■ THE REQUEST
Below are records to repeat exactly. Omit the pictures from the copy.

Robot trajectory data
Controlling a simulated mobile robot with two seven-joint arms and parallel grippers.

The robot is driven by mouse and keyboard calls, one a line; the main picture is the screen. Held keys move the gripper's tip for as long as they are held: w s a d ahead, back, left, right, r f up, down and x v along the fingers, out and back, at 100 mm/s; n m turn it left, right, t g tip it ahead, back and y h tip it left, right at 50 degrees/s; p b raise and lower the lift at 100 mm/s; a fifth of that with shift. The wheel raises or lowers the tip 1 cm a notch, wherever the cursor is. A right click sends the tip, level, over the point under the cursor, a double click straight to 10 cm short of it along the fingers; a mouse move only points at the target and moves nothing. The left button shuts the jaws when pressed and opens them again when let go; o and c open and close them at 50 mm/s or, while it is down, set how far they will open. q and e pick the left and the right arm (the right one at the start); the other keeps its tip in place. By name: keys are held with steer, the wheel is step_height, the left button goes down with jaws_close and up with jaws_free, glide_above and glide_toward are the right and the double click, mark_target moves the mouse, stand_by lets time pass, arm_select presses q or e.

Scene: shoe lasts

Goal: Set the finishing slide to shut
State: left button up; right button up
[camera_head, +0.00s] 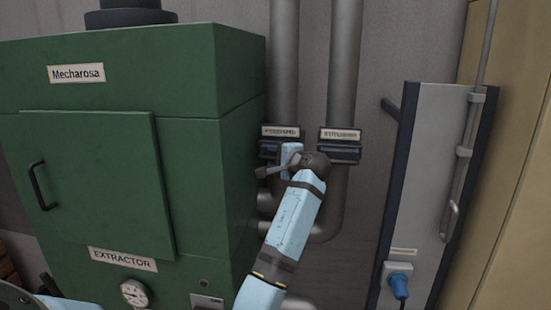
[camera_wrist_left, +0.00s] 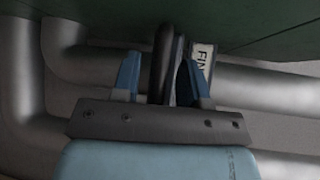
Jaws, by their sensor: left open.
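The finishing slide (camera_head: 268,149) is a dark plate across the left grey pipe, below a white label; my gripper and arm partly cover it. In the left wrist view a label (camera_wrist_left: 203,58) starting "FIN" shows beside a dark bar-like handle (camera_wrist_left: 161,60). My left gripper (camera_head: 272,168) is at the slide in the head view. In the left wrist view its two blue fingers (camera_wrist_left: 160,78) are open, one on each side of the handle; I cannot tell whether they touch it. My right gripper is not in view.
A second slide (camera_head: 340,153) crosses the right pipe, close to the right. The green extractor cabinet (camera_head: 98,185) stands close on the left. A grey panel (camera_head: 417,170) with a blue plug (camera_head: 399,281) stands on the right. Bare wall (camera_head: 388,60) lies between pipes and panel.

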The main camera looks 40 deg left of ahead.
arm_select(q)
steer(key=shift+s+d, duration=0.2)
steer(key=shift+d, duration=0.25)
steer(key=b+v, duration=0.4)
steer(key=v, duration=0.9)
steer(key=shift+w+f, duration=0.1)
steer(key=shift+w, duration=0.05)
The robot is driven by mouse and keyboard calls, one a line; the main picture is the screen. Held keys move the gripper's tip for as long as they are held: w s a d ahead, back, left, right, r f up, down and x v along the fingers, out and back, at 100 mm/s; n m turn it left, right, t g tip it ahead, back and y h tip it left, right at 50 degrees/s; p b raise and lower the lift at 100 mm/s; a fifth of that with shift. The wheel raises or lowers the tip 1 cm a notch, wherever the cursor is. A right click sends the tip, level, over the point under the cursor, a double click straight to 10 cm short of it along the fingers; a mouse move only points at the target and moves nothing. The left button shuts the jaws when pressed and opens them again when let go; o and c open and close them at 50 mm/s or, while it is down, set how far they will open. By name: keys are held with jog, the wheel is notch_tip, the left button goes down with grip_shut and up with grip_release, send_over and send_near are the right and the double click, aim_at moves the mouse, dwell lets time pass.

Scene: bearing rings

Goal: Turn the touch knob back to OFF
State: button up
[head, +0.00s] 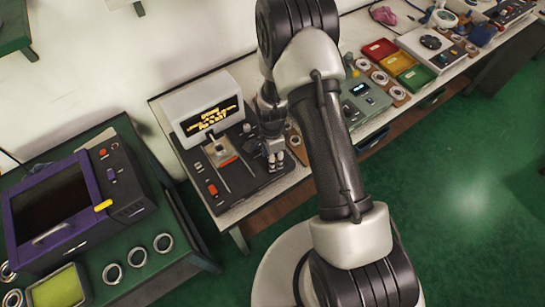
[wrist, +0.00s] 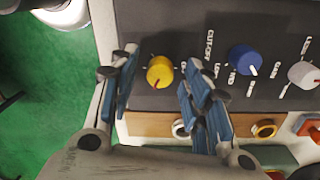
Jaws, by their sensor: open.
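In the wrist view a round yellow knob (wrist: 160,72) with a dark pointer line sits on a dark control panel (wrist: 205,25). My open gripper (wrist: 156,76) has one finger on each side of this knob, and I cannot tell whether they touch it. A blue knob (wrist: 244,59) with a white pointer and a white knob (wrist: 303,75) with a red pointer sit farther right. The lettering is only partly legible, so I cannot tell which knob is the touch knob. In the head view my gripper (head: 275,160) is at the right end of the dark panel, hiding what is under it.
The panel belongs to a machine with a lit display (head: 212,119) on a white bench. A purple-framed machine (head: 58,205) and several metal rings stand on the green bench at left. Red, yellow and green trays (head: 398,64) are farther right. Green floor (head: 470,190) lies clear at right.

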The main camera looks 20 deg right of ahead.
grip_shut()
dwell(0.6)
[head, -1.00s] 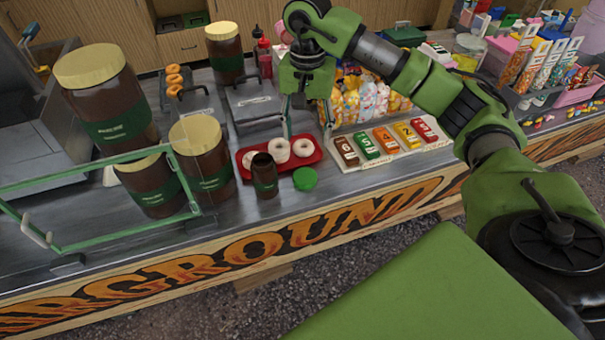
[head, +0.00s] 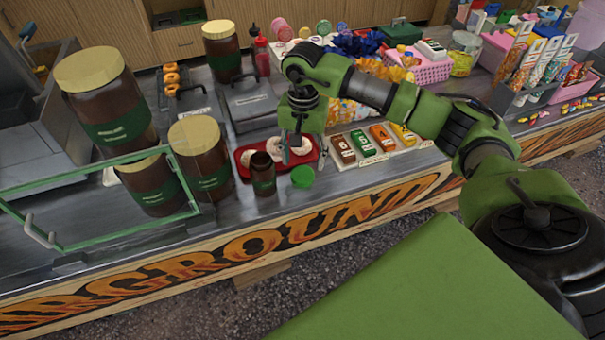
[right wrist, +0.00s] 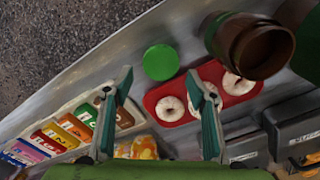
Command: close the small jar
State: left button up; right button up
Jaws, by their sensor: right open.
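The small brown jar (head: 263,175) stands open and upright on the counter, in front of the red tray (head: 241,151). It also shows from above in the right wrist view (right wrist: 262,48), with its dark mouth uncovered. The green lid (head: 302,176) lies on the counter just right of the jar; in the right wrist view the lid (right wrist: 161,62) shows ahead of my fingertips. My right gripper (head: 304,158) is open and empty, pointing down above the tray area behind the lid. Its two spread fingers also show in the right wrist view (right wrist: 159,82). My left gripper is out of view.
White-iced donuts (right wrist: 170,109) lie on the red tray. Large jars with cream lids (head: 201,155) and a glass guard (head: 100,195) stand to the left. A row of coloured bars (head: 362,143) lies to the right. The counter's front edge is close to the lid.

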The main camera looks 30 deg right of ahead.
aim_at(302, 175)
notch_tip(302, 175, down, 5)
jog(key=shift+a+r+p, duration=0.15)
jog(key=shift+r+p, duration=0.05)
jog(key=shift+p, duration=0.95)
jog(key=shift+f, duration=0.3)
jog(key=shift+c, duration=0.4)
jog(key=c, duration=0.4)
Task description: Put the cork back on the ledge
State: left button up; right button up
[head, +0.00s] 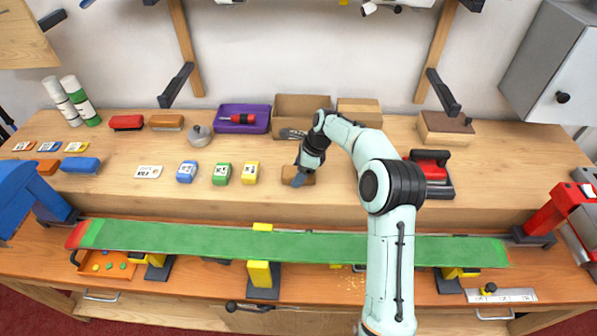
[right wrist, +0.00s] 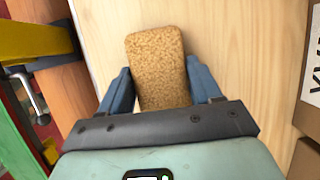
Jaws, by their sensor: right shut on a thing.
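The cork (head: 290,174) is a brown speckled block with rounded corners. It is at the raised wooden ledge (head: 330,200), near its front, right of the yellow block. My right gripper (head: 304,179) is shut on it from above. In the right wrist view the cork (right wrist: 158,68) sits between the two blue fingers of the gripper (right wrist: 160,90), its far end sticking out beyond them over pale wood. I cannot tell whether it touches the ledge surface or is slightly above. My left gripper is not in view.
Blue (head: 187,172), green (head: 221,174) and yellow (head: 250,173) blocks stand left of the cork. A cardboard box (head: 300,103) and purple tray (head: 257,111) are behind. A red-handled tool (head: 432,173) is to the right. A long green strip (head: 190,238) runs along the lower front.

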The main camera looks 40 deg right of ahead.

■ COMPLETE RESPONSE
Controlling a simulated mobile robot with two seven-joint arms and parallel grippers.

The robot is driven by mouse and keyboard calls, one a line; the main picture is the screen. Held keys move the gripper's tip for as long as they are held: w s a d ahead, back, left, right, r f up, down and x v along the fingers, out and back, at 100 mm/s; n m turn it left, right, t g tip it ahead, back and y h tip it left, right at 50 degrees/s; p b raise and lower the lift at 100 mm/s; a fifth of that with shift. The wheel raises or lowers the tip 1 cm a notch, wherever the cursor is. A right click sends the tip, level, over the point under the cursor, a double click straight to 10 cm short of it along the fingers; a mouse move only points at the target and moves nothing. The left button shuts the jaws when pressed and opens them again when let go; o and c open and close them at 50 mm/s or, while it is down, set how far they will open. q and e pick the left and the right arm (the right one at the start); the other keeps its tip in place. By name: keys are held with steer, the wheel is step_height, the left button goes down with jaws_close and up with jaws_free, glide_above and glide_toward are the right and the double click, mark_target moves the mouse, stand_by lets time pass, arm_select presses q or e.

Scene: shoe lasts

Goal: Set the finishing slide to shut
State: left button up; right button up
[camera_head, +0.00s] 
[camera_wrist_left, +0.00s] 
Jaws, by their sensor: left open.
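The finishing slide (camera_head: 268,149) is a dark plate across the left grey pipe, below a white label; my gripper and arm partly cover it. In the left wrist view a label (camera_wrist_left: 203,58) starting "FIN" shows beside a dark bar-like handle (camera_wrist_left: 161,60). My left gripper (camera_head: 272,168) is at the slide in the head view. In the left wrist view its two blue fingers (camera_wrist_left: 160,78) are open, one on each side of the handle; I cannot tell whether they touch it. My right gripper is not in view.
A second slide (camera_head: 340,153) crosses the right pipe, close to the right. The green extractor cabinet (camera_head: 98,185) stands close on the left. A grey panel (camera_head: 417,170) with a blue plug (camera_head: 399,281) stands on the right. Bare wall (camera_head: 388,60) lies between pipes and panel.

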The main camera looks 40 deg left of ahead.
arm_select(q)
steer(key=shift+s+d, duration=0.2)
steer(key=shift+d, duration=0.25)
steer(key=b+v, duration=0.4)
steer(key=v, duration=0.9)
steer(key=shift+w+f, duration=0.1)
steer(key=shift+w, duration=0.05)
The robot is driven by mouse and keyboard calls, one a line; the main picture is the screen. Held keys move the gripper's tip for as long as they are held: w s a d ahead, back, left, right, r f up, down and x v along the fingers, out and back, at 100 mm/s; n m turn it left, right, t g tip it ahead, back and y h tip it left, right at 50 degrees/s; p b raise and lower the lift at 100 mm/s; a fifth of that with shift. The wheel raises or lowers the tip 1 cm a notch, wherever the cursor is. A right click sends the tip, level, over the point under the cursor, a double click straight to 10 cm short of it along the fingers; a mouse move only points at the target and moves nothing. The left button shuts the jaws when pressed and opens them again when let go; o and c open and close them at 50 mm/s or, while it is down, set how far they will open. By name: keys are held with jog, the wheel is notch_tip, the left button goes down with grip_shut and up with grip_release, send_over and send_near are the right and the double click, aim_at moves the mouse, dwell lets time pass.

Scene: bearing rings

Goal: Turn the touch knob back to OFF
State: button up
[head, +0.00s] 
[wrist, +0.00s] 
Jaws, by their sensor: open.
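In the wrist view a round yellow knob (wrist: 160,72) with a dark pointer line sits on a dark control panel (wrist: 205,25). My open gripper (wrist: 156,76) has one finger on each side of this knob, and I cannot tell whether they touch it. A blue knob (wrist: 244,59) with a white pointer and a white knob (wrist: 303,75) with a red pointer sit farther right. The lettering is only partly legible, so I cannot tell which knob is the touch knob. In the head view my gripper (head: 275,160) is at the right end of the dark panel, hiding what is under it.
The panel belongs to a machine with a lit display (head: 212,119) on a white bench. A purple-framed machine (head: 58,205) and several metal rings stand on the green bench at left. Red, yellow and green trays (head: 398,64) are farther right. Green floor (head: 470,190) lies clear at right.

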The main camera looks 20 deg right of ahead.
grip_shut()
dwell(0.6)
[head, -1.00s] 
[head, +0.00s] 
[right wrist, +0.00s] 
Command: close the small jar
State: left button up; right button up
Jaws, by their sensor: right open.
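The small brown jar (head: 263,175) stands open and upright on the counter, in front of the red tray (head: 241,151). It also shows from above in the right wrist view (right wrist: 262,48), with its dark mouth uncovered. The green lid (head: 302,176) lies on the counter just right of the jar; in the right wrist view the lid (right wrist: 161,62) shows ahead of my fingertips. My right gripper (head: 304,158) is open and empty, pointing down above the tray area behind the lid. Its two spread fingers also show in the right wrist view (right wrist: 159,82). My left gripper is out of view.
White-iced donuts (right wrist: 170,109) lie on the red tray. Large jars with cream lids (head: 201,155) and a glass guard (head: 100,195) stand to the left. A row of coloured bars (head: 362,143) lies to the right. The counter's front edge is close to the lid.

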The main camera looks 30 deg right of ahead.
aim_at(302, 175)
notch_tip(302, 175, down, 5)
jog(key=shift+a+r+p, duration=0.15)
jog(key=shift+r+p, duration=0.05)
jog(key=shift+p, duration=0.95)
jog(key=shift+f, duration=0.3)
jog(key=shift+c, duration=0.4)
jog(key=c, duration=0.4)
Task description: Put the cork back on the ledge
State: left button up; right button up
[head, +0.00s] 
[right wrist, +0.00s] 
Jaws, by their sensor: right shut on a thing.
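The cork (head: 290,174) is a brown speckled block with rounded corners. It is at the raised wooden ledge (head: 330,200), near its front, right of the yellow block. My right gripper (head: 304,179) is shut on it from above. In the right wrist view the cork (right wrist: 158,68) sits between the two blue fingers of the gripper (right wrist: 160,90), its far end sticking out beyond them over pale wood. I cannot tell whether it touches the ledge surface or is slightly above. My left gripper is not in view.
Blue (head: 187,172), green (head: 221,174) and yellow (head: 250,173) blocks stand left of the cork. A cardboard box (head: 300,103) and purple tray (head: 257,111) are behind. A red-handled tool (head: 432,173) is to the right. A long green strip (head: 190,238) runs along the lower front.

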The main camera looks 40 deg right of ahead.

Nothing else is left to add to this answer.